Start Task material
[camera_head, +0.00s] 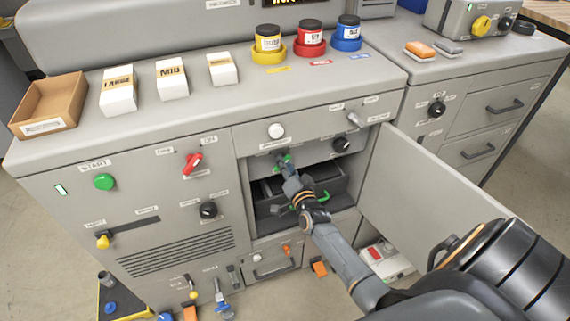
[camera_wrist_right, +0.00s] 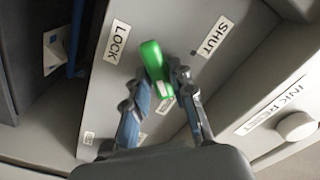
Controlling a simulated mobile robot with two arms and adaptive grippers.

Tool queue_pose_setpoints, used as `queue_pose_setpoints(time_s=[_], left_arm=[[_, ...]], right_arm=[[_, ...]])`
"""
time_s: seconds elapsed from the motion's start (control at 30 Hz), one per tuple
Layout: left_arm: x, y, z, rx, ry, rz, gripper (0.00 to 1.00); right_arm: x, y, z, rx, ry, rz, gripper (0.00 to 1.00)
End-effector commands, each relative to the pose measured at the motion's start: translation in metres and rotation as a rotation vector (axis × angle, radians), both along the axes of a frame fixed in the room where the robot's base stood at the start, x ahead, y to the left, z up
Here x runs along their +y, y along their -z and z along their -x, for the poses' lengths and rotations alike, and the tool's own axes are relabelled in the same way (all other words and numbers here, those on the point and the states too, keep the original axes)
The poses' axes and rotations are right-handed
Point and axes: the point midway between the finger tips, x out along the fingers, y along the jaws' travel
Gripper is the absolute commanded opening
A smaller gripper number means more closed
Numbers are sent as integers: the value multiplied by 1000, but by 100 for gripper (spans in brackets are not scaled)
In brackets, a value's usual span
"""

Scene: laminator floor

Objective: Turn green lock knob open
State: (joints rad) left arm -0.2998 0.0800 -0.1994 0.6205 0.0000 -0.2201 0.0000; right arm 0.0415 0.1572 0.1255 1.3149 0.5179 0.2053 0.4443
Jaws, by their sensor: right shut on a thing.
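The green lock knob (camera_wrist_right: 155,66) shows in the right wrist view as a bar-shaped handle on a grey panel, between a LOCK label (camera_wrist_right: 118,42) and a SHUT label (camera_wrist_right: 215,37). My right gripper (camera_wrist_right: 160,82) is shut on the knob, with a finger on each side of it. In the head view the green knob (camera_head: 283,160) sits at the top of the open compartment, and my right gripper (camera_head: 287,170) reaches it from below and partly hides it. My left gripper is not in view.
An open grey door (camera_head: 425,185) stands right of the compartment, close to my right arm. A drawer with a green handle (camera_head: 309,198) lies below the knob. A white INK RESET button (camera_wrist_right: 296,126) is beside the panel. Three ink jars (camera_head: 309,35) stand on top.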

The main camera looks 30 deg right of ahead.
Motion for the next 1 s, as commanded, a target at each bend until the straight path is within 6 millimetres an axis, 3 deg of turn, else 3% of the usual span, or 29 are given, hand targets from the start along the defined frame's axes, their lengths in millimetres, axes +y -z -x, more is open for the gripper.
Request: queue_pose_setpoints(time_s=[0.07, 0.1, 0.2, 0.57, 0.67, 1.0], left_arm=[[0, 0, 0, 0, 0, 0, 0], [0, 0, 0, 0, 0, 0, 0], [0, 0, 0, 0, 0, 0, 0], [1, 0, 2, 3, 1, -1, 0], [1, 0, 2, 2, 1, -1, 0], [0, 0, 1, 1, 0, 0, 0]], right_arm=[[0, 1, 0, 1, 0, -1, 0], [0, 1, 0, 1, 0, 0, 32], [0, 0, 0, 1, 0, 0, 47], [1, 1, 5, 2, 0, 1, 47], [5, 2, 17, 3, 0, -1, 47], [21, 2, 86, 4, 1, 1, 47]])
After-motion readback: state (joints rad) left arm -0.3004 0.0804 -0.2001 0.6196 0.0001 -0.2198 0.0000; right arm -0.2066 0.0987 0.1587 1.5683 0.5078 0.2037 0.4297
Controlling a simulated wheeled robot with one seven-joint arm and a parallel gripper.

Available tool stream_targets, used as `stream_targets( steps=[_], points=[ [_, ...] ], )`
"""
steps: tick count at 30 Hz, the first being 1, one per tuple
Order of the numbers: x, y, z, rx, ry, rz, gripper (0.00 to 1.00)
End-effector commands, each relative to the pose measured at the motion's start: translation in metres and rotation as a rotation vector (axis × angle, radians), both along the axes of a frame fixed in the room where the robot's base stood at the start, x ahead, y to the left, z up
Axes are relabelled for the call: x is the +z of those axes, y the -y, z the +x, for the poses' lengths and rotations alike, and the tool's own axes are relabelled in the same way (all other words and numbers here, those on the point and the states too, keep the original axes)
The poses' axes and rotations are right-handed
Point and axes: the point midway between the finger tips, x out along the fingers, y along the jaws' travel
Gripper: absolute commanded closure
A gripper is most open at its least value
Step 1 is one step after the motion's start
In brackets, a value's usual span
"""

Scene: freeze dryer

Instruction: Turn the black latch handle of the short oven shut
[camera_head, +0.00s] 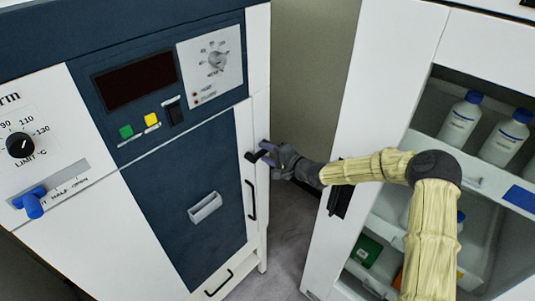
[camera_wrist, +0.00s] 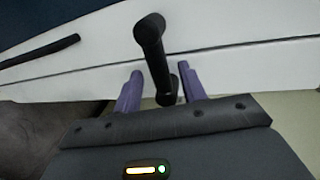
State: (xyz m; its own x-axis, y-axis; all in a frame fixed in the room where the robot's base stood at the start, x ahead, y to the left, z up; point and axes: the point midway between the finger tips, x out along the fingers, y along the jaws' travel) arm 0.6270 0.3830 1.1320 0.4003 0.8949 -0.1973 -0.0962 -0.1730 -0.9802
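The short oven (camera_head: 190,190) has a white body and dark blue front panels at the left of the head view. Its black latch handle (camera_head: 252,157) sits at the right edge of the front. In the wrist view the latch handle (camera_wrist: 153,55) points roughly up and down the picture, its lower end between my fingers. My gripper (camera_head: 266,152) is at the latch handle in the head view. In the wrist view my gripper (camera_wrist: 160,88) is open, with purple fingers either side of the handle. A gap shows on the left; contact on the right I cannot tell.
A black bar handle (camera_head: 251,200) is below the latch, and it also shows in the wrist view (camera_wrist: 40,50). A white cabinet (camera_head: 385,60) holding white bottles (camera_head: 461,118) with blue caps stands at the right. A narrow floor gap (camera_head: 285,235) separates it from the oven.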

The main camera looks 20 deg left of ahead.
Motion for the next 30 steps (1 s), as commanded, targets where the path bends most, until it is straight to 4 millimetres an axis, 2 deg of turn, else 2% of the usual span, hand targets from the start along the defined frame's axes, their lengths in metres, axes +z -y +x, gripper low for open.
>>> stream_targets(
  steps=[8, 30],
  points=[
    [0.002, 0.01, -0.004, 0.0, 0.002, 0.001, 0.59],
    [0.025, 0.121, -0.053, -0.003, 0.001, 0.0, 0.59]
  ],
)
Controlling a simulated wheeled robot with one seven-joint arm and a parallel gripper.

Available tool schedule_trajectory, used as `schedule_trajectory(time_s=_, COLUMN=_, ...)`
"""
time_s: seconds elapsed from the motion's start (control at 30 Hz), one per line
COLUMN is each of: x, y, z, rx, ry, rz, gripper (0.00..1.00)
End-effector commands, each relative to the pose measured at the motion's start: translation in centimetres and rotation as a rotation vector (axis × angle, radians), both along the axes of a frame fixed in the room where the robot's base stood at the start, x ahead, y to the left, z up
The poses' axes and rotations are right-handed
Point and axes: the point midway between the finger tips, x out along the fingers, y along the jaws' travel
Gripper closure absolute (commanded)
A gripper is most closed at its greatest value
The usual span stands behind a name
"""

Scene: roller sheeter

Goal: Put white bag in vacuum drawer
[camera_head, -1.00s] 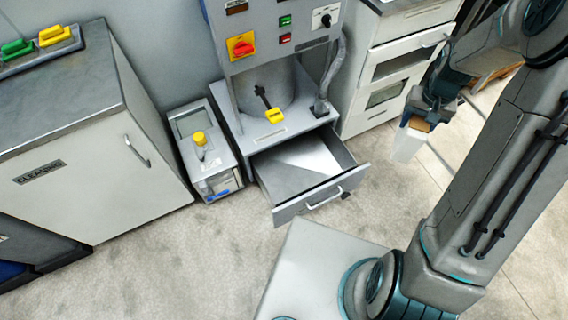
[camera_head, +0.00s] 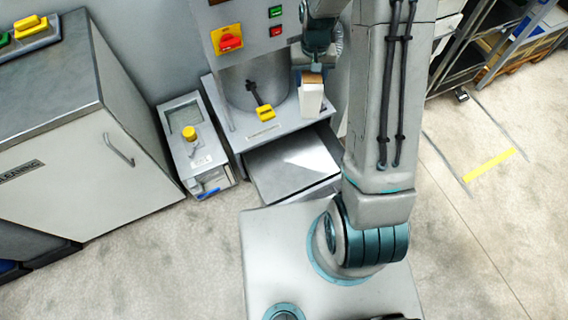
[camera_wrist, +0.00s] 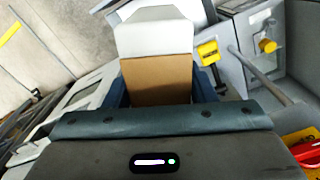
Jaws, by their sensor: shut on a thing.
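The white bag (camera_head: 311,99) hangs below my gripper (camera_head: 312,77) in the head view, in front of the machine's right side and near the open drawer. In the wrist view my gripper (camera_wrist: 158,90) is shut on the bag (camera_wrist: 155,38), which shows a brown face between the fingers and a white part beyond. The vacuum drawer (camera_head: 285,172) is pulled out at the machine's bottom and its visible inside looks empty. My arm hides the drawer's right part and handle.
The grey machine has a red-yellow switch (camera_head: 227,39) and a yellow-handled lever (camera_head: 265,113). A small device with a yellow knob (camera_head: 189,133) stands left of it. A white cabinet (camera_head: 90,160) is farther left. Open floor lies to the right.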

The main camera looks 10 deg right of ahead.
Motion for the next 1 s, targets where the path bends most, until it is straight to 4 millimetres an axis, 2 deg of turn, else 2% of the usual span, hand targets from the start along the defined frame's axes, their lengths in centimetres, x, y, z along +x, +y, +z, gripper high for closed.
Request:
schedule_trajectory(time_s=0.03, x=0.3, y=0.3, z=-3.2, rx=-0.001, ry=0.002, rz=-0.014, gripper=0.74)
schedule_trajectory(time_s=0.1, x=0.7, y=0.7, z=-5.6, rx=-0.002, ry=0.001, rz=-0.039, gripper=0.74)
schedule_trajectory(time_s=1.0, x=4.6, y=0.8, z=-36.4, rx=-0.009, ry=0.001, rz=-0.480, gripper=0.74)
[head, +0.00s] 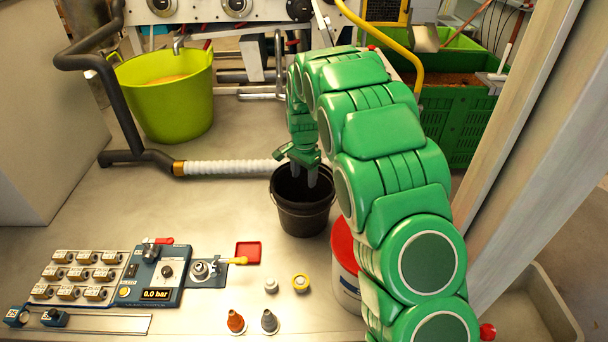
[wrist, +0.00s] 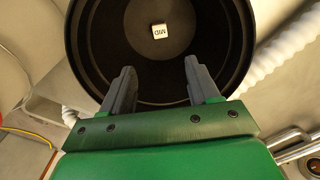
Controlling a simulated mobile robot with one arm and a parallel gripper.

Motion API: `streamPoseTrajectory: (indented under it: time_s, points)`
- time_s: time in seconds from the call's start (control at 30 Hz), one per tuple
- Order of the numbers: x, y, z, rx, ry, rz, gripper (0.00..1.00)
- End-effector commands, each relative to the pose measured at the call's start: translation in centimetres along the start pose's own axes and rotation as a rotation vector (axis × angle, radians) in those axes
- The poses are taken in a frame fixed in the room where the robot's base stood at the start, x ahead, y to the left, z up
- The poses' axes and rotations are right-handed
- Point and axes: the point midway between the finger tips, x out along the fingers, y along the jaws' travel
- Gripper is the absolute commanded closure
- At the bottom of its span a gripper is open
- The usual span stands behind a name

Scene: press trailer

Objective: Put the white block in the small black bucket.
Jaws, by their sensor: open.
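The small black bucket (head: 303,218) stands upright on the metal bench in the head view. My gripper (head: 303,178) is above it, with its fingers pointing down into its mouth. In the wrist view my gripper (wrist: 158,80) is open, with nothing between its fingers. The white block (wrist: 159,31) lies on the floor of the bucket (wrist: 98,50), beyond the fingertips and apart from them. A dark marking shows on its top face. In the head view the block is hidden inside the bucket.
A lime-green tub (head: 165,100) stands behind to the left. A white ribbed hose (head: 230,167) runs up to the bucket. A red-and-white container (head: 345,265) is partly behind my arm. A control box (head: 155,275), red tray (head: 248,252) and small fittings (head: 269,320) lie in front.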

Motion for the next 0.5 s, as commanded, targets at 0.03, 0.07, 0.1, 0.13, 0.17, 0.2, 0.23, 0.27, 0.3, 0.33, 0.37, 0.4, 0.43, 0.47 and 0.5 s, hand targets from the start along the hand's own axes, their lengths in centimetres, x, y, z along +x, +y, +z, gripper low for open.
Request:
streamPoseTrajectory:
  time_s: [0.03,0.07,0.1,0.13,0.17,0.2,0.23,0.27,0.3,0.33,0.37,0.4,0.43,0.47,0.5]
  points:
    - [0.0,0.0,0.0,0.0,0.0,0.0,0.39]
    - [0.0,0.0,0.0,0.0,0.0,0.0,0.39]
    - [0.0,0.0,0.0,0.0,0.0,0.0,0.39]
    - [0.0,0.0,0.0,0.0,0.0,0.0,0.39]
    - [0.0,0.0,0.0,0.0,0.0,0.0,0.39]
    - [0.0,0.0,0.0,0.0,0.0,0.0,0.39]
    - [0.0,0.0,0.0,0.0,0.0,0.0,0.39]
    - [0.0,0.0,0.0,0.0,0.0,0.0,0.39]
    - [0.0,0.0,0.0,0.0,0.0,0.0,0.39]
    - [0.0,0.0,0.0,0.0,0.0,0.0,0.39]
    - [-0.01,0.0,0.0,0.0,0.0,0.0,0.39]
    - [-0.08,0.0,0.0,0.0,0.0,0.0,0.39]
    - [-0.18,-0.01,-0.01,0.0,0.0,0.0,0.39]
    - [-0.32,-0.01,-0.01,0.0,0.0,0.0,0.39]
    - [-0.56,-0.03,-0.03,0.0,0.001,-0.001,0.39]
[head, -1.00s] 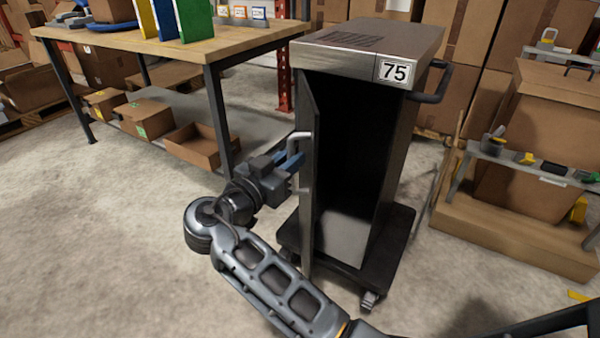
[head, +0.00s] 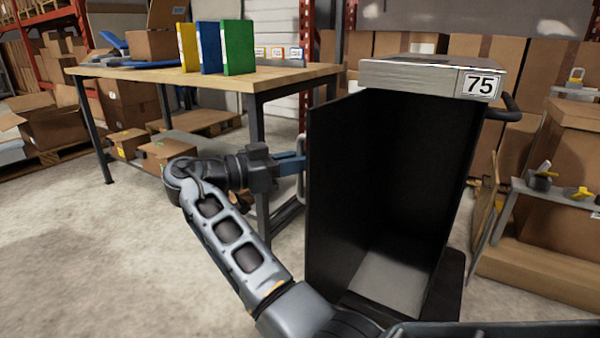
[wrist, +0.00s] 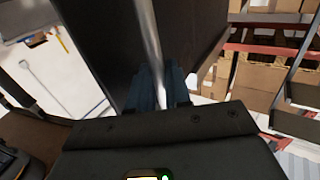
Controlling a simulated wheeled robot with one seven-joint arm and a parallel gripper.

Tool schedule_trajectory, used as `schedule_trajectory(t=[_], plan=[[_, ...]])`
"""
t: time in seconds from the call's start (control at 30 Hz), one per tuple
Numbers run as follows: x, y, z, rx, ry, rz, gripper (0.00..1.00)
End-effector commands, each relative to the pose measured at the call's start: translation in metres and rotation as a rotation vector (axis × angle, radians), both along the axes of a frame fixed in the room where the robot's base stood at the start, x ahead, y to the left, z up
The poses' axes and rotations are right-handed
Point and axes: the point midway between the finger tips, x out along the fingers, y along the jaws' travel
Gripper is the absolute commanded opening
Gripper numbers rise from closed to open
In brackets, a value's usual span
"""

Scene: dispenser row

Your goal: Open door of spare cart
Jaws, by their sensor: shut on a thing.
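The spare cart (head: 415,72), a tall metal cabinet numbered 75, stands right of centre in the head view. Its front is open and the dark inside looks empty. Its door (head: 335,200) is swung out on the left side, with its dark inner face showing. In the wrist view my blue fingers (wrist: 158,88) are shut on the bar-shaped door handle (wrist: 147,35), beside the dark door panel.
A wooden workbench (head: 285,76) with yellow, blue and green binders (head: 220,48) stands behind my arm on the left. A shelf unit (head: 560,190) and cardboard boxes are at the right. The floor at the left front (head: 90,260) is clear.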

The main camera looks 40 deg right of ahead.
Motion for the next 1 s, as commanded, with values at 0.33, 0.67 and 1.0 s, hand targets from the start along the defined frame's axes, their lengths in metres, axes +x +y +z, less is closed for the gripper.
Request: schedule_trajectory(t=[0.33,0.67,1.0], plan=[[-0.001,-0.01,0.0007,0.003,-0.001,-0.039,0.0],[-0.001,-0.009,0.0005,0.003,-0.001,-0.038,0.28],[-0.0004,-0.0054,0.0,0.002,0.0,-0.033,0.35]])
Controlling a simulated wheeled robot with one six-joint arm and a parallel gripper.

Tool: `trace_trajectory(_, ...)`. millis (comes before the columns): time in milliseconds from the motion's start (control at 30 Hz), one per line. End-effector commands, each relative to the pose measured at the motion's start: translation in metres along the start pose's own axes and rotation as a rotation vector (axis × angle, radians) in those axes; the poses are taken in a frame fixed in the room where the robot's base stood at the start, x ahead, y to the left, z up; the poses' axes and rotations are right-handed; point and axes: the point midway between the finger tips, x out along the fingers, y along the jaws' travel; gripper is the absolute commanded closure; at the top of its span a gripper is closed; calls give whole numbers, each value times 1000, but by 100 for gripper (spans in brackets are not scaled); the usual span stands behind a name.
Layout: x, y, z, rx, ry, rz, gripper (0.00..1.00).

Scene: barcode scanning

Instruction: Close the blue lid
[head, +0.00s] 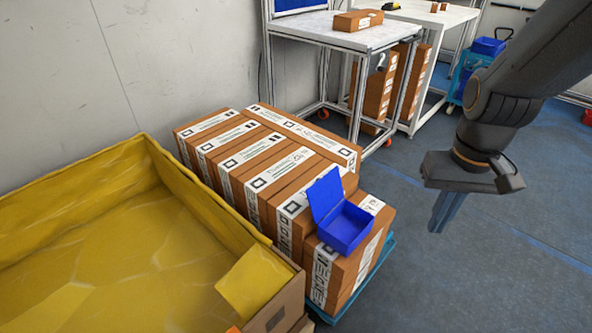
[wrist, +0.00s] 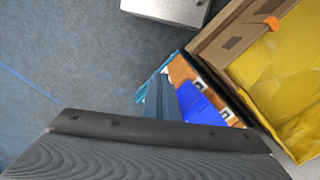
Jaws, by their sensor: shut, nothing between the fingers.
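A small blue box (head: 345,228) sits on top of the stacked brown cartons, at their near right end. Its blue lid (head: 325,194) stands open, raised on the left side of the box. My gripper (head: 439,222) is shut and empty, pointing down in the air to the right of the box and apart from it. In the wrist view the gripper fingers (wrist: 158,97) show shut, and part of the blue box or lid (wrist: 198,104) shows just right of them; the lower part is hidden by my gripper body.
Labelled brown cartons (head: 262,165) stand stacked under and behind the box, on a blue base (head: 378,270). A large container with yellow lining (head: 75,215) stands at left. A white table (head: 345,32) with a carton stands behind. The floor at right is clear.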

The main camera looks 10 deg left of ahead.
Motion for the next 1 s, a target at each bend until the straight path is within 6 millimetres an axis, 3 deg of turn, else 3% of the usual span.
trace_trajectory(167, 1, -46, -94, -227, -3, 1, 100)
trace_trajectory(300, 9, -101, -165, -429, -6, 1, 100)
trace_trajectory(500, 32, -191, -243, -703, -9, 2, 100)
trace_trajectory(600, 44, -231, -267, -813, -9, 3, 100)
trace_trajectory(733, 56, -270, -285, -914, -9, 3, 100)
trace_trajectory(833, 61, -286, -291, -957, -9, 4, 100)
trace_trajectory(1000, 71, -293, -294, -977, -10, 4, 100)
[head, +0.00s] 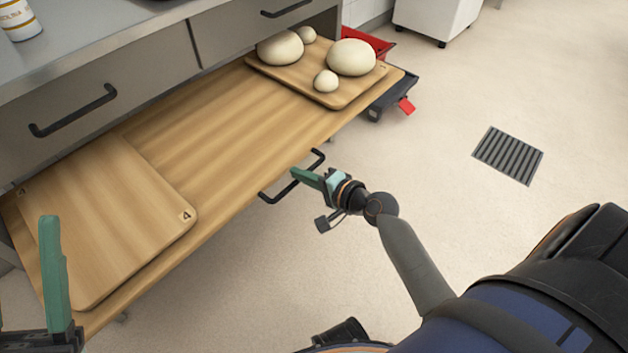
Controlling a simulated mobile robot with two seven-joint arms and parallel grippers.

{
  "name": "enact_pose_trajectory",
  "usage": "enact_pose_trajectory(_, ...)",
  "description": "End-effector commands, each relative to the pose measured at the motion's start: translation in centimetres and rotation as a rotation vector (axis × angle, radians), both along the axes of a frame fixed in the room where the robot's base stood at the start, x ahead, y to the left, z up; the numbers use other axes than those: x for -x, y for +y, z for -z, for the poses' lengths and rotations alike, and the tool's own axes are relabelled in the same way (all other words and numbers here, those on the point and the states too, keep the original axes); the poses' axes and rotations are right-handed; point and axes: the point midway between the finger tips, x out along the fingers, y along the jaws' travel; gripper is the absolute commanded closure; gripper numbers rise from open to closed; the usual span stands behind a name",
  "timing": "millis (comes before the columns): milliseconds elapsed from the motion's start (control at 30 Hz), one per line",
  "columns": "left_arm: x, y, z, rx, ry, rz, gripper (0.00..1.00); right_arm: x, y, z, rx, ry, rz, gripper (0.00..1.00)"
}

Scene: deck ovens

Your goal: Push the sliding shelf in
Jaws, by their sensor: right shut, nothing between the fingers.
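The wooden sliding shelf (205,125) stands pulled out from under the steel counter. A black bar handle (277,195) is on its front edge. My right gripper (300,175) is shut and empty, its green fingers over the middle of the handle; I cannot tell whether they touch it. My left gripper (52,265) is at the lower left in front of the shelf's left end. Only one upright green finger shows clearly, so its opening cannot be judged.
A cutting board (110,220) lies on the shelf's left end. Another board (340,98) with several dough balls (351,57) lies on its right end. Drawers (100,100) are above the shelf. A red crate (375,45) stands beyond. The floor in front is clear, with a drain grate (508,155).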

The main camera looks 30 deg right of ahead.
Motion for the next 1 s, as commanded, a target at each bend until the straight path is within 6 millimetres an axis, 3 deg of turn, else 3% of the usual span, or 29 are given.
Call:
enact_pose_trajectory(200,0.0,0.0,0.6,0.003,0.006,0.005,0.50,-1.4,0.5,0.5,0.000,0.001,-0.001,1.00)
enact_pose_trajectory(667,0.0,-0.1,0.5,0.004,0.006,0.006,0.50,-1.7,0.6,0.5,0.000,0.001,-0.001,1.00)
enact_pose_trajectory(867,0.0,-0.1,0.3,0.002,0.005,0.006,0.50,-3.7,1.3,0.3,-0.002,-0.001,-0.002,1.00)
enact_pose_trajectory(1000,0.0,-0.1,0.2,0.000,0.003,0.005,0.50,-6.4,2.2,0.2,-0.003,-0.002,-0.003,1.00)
End Task material
= Objective =
Extract exactly the run of lines beginning at the line with "Objective: Put the" and ending at the line with "Motion for the next 0.5", including both ends and nothing beyond them.

= Complete output =
Objective: Put the white block in the small black bucket.
Jaws, by their sensor: open.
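The small black bucket (head: 303,218) stands upright on the metal bench in the head view. My gripper (head: 303,178) is above it, with its fingers pointing down into its mouth. In the wrist view my gripper (wrist: 158,80) is open, with nothing between its fingers. The white block (wrist: 159,31) lies on the floor of the bucket (wrist: 98,50), beyond the fingertips and apart from them. A dark marking shows on its top face. In the head view the block is hidden inside the bucket.
A lime-green tub (head: 165,100) stands behind to the left. A white ribbed hose (head: 230,167) runs up to the bucket. A red-and-white container (head: 345,265) is partly behind my arm. A control box (head: 155,275), red tray (head: 248,252) and small fittings (head: 269,320) lie in front.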

Motion for the next 0.5 s, as commanded, targets at 0.03, 0.07, 0.1, 0.13, 0.17, 0.2, 0.23, 0.27, 0.3, 0.33, 0.37, 0.4, 0.43, 0.47 and 0.5 s, hand targets from the start along the hand's own axes, their lengths in centimetres, x, y, z along +x, +y, +z, gripper low for open.

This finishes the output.